A key measure of commodity shipping costs - the Baltic Dry Index - has barely recovered from its plunge during the 2008 crisis. That meant shipping lines that carry raw materials
are not earning as much as they want to.
This has prompted businesses that invest in vessels for charter to then diversify their fleet.
The survival of shipping business trusts such as First Ship Lease Trust, Pacific Shipping Trust, and Rickmers Maritime depends on how buoyant the shipping market will be.
Demand for shipments has started to pick up along with revived global trade, but a glut of vessels has resulted in cheaper freight rates, which are the lifeblood of ship liners.
The Baltic Dry Index, which measures the price of moving raw materials by sea, stood at 1,405 points on June 15, hardly clawing back from losses during the 2008 financial crisis, when the reading plunged to 663 points.
It hit a post-crisis peak of 4,661 points in November 2009, but had since been on a downtrend, according to data from the London-based Baltic Exchange.
Philip Clausius, CEO of FSL Trust, said: "Our assessment is that clearly the shipping industry is still going through tough times. In particular, we're not positive on the dry bulk sector.
"We think that the dry bulk sector will be suffering from significant oversupply of ships for an extended period of time. I'm afraid we will all have to live with market circumstances which I'll broadly describe as lacklustre for another year or two."
That is why FSL Trust, for instance, is not betting on dry bulk cargoes, or those that carry raw materials including coal and steel. It recently acquired two product tankers as part of its diversification strategy, bringing its fleet to 25 vessels.
Analysts said the ship leasing industry is coping by investing in ships that carry petrochemicals and containers. The move comes on the back of prospects of demand from markets such as Australia and Japan - the former cultivating gas fields while Japan is doing rehabilitation work.
Investment house CIMB said its outperform call on container shipping stocks is under review while SIAS Research is neutral on lease shipping counters.

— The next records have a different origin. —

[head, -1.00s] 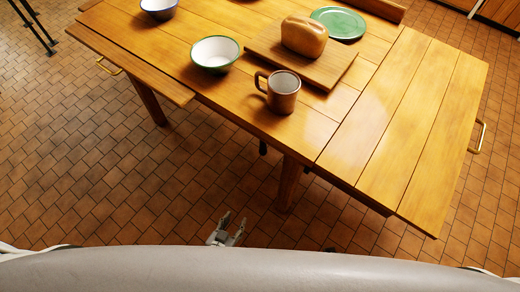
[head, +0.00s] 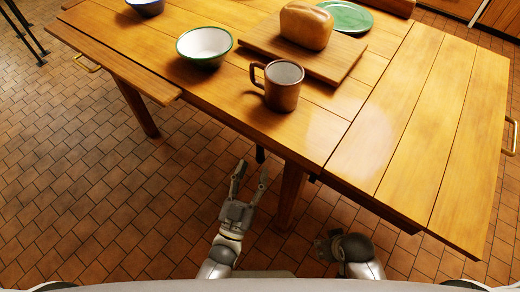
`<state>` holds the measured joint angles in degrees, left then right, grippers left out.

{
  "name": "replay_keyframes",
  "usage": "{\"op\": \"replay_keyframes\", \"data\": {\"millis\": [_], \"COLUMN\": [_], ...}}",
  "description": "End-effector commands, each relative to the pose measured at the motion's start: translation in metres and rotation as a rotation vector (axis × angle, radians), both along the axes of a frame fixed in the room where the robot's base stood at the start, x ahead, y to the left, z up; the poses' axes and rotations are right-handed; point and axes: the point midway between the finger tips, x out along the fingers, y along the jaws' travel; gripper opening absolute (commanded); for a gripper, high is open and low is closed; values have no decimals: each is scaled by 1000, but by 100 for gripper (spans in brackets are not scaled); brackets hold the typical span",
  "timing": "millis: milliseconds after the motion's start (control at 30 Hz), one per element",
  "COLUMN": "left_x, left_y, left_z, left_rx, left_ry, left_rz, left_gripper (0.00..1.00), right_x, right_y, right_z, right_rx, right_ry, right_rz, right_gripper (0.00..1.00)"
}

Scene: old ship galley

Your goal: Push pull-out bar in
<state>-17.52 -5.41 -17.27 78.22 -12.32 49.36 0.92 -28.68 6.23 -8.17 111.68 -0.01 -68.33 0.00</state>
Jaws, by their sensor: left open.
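A wooden draw-leaf table fills the upper part of the head view. A short dark bar end (head: 260,154) shows below its near edge; I cannot tell for certain whether this is the pull-out bar. My left gripper (head: 252,168) is open and empty, its fingers pointing up the picture towards that bar end. I cannot tell whether they touch it. My right gripper (head: 327,246) is low in the picture, right of the near table leg (head: 290,196); its fingers cannot be made out clearly.
The tabletop carries a brown mug (head: 283,88), a white bowl (head: 205,46) with a green rim, a board (head: 345,66) with a loaf (head: 306,25), and a green plate (head: 345,16). End leaves with brass handles jut out left (head: 125,82) and right (head: 470,140). The tiled floor (head: 90,215) is open at left.

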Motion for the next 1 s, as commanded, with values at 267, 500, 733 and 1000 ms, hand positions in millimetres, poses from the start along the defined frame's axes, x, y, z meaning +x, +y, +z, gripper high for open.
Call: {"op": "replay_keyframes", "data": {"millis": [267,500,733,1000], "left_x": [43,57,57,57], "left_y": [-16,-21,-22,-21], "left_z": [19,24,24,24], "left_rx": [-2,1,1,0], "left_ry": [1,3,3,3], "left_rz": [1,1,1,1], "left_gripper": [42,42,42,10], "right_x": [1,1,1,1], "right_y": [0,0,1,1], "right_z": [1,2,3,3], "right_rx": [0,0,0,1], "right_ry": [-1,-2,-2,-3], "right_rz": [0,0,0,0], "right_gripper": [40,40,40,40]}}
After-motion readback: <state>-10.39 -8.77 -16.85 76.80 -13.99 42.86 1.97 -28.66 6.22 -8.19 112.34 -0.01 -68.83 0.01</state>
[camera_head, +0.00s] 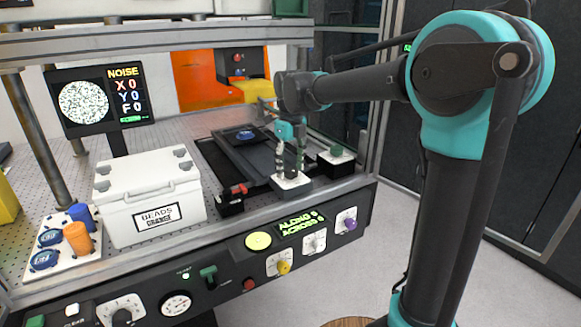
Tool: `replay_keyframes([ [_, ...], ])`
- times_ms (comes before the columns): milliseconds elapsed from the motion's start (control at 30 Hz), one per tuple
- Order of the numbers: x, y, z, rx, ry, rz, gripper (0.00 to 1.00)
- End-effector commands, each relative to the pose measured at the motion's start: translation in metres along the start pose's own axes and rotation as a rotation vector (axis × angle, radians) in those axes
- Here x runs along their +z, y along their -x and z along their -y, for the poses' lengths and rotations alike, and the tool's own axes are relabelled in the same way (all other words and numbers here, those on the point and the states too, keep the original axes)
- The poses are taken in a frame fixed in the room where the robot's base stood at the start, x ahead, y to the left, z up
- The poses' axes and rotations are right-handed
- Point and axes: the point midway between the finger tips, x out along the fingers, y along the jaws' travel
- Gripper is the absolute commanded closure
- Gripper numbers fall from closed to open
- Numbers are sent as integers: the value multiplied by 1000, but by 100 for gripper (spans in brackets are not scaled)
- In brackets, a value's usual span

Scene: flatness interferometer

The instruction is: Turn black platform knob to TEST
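My gripper (289,168) points down over a small dark box with a white top (292,184) at the right end of the bench. Its two fingers show apart, with their tips close to the white top. A small dark shape, perhaps the black platform knob, shows between the fingertips; the fingers partly hide it, and its pointer and any TEST mark are too small to read. I cannot tell whether the fingers touch it. Another black knob (122,316) sits on a white dial plate at the lower left of the front panel.
A dark rail platform (258,158) carrying a blue disc lies behind the gripper. A box with a green knob (336,153) stands close at right. A small black block with red (232,198) and a white BEADS case (151,196) are at left. A NOISE screen (101,98) stands behind.

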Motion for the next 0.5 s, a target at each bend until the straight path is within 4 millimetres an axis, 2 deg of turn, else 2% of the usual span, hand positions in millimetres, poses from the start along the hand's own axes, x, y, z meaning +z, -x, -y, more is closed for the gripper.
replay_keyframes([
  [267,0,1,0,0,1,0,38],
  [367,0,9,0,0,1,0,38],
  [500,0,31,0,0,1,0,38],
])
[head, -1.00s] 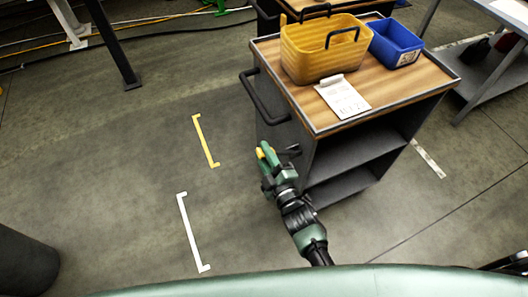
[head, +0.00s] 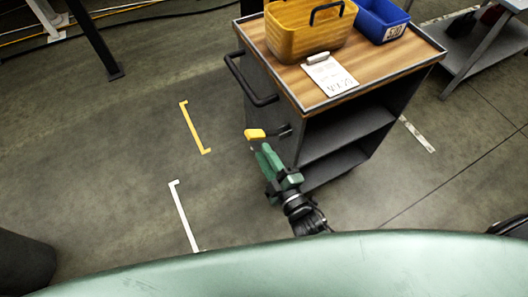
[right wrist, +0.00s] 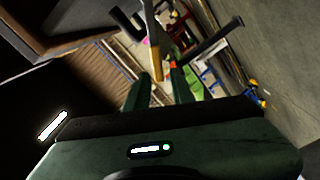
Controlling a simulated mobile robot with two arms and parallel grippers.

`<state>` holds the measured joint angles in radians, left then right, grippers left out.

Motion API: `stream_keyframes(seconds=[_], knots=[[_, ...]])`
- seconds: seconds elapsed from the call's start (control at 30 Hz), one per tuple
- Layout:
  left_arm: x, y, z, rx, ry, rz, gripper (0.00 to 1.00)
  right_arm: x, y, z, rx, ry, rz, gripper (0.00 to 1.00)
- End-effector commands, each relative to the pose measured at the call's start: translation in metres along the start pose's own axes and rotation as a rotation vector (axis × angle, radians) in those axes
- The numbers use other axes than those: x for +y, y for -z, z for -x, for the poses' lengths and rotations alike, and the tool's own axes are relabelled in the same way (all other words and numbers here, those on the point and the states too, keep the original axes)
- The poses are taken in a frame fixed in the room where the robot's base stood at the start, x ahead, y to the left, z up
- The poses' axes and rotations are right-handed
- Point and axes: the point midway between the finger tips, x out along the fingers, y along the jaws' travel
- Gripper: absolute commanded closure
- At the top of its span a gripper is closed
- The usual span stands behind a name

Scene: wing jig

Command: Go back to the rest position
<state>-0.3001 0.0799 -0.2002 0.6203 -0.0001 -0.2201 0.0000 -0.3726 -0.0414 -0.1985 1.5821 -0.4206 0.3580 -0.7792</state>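My right gripper (head: 262,149) is beside the near left side of the cart (head: 408,62). Nothing is held between the fingers. My left gripper is in neither view.
The cart carries a yellow basket (head: 300,35), a blue bin (head: 382,20) and a paper sheet (head: 331,80). A black push handle (head: 246,82) juts from its left. Yellow (head: 192,128) and white (head: 183,216) floor marks lie on clear floor to the left.

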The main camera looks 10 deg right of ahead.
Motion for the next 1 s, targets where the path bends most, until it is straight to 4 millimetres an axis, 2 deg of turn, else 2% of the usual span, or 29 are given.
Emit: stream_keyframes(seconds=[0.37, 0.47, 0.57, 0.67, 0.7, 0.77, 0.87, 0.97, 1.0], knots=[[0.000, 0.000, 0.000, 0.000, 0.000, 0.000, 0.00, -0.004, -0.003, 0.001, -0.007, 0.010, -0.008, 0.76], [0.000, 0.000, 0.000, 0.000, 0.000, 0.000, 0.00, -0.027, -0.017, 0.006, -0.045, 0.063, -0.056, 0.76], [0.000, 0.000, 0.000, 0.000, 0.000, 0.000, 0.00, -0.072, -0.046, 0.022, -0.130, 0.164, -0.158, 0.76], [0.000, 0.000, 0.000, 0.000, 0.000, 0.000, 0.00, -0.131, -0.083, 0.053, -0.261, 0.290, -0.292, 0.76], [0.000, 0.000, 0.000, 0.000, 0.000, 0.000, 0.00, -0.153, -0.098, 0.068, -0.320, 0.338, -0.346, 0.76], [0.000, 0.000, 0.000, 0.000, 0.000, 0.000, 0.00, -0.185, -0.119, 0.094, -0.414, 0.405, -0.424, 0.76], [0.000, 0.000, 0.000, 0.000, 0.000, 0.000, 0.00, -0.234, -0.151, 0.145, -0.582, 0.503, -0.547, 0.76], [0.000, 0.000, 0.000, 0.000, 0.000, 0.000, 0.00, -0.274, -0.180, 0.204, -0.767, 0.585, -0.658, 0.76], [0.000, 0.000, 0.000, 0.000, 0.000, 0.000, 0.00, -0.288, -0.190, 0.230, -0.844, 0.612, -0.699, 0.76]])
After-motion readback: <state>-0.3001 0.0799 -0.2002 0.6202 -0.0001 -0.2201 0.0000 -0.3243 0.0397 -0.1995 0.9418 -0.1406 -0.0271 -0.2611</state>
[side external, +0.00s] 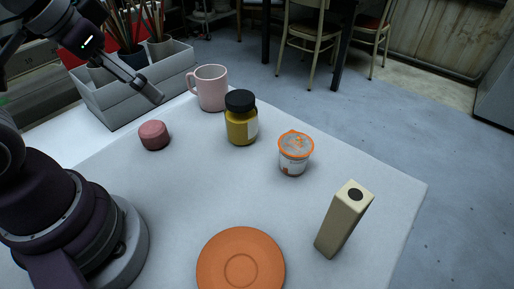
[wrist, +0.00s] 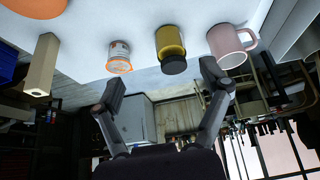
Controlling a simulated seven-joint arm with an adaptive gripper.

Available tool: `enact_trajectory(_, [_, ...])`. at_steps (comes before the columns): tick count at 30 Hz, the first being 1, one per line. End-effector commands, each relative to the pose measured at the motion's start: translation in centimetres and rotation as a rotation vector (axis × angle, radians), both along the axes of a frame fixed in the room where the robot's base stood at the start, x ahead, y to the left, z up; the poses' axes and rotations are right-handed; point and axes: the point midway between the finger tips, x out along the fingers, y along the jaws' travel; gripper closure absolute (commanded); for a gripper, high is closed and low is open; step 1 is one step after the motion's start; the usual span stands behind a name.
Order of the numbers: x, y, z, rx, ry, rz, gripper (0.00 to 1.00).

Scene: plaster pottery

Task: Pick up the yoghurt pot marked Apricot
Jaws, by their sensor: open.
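The yoghurt pot (side external: 294,158) is a small white cup with an orange-rimmed lid, upright on the white table in the side external view. Its label is too small to read. It also shows in the wrist view (wrist: 119,52), near the top and upside down. My gripper (side external: 152,95) is at the upper left in the side external view, above the table and well to the left of the pot. In the wrist view its two fingers (wrist: 163,82) are spread apart with nothing between them.
A yellow jar with a black lid (side external: 241,125) stands left of the pot, and a pink mug (side external: 211,94) behind it. A pink lump (side external: 154,135), an orange saucer (side external: 241,270) and a cream block (side external: 339,222) are also on the table (side external: 390,210). A grey caddy (side external: 110,105) holds brushes.

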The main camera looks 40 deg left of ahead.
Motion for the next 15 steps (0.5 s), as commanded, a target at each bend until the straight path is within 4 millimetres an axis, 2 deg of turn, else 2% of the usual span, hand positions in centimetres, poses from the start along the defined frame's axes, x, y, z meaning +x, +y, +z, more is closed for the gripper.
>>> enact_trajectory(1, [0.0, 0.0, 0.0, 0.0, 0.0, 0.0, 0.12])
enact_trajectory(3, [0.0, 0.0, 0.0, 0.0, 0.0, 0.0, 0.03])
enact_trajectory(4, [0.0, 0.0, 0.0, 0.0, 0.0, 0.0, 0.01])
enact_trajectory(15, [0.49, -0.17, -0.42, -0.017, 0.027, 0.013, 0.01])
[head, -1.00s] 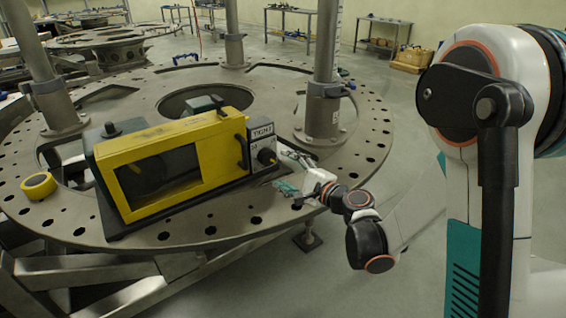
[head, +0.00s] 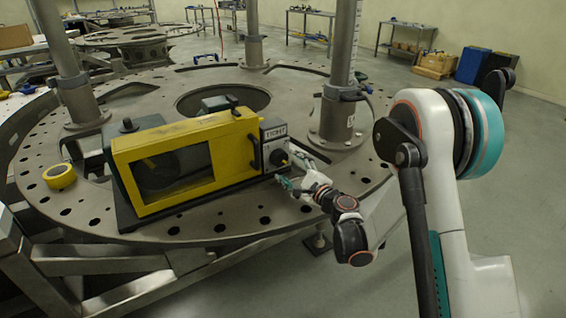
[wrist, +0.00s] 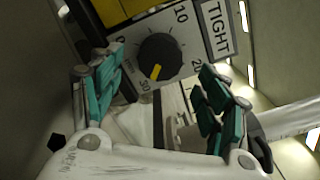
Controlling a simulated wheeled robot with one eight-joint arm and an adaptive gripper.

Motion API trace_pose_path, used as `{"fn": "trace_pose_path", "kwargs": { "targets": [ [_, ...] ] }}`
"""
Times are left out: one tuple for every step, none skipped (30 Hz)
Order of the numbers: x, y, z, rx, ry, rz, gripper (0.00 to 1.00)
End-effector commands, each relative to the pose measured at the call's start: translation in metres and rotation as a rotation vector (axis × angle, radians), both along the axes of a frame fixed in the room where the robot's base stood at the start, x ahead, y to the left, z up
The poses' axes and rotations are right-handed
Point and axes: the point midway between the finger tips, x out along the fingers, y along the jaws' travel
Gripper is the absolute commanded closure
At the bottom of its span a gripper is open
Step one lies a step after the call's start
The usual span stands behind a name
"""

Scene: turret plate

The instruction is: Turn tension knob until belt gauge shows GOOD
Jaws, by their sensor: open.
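The tension knob (wrist: 160,57) is round and black with a yellow pointer mark, set on a grey dial panel with numbers around it. The pointer aims at the lower left in the wrist view. The belt gauge (wrist: 217,28) beside it reads TIGHT; it also shows in the head view (head: 275,132). The panel is on the right end of the yellow-framed machine (head: 225,135) with a window. My gripper (wrist: 155,100) is open, its teal-padded fingers apart with nothing between them, just short of the knob. In the head view my gripper (head: 298,172) is in front of the panel.
The machine stands on a round metal turret plate (head: 210,225) with holes and several upright posts. One post (head: 343,75) stands close behind the gauge panel. A yellow tape-like roll (head: 60,177) lies at the left. The floor to the right is open.

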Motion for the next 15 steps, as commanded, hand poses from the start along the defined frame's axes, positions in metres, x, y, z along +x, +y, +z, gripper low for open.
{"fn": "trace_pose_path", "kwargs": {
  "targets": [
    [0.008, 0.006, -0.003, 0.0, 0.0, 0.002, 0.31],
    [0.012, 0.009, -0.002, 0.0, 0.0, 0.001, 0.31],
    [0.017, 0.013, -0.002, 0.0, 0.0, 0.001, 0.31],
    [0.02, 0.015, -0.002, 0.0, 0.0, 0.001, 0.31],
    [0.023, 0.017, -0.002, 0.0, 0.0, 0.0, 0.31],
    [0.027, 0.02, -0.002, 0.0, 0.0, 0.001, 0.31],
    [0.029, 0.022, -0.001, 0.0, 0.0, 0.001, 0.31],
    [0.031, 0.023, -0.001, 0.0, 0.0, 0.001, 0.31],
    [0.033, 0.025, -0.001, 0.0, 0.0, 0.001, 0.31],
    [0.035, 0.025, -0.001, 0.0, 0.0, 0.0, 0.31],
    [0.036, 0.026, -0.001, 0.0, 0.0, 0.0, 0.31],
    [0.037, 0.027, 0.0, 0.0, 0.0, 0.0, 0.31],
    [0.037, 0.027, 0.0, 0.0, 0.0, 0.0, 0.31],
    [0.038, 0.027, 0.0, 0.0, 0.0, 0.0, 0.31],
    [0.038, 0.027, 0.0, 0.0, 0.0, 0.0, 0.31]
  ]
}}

Ng Kian Teck, and investment analyst with SIAS, said: "Our outlook on the industry is actually neutral. We're seeing quite a number of vessels coming over the next couple of years. And that will put pressure, probably the charterers won't be willing to renew the current lease at rates they have right now. So that poses challenge on the yields going forward."
Shipping companies with offshore oil services appear to be an attractive clientele for those in the leasing business, given high crude oil prices. But analysts said that will not be a likely route to generate stable dividends.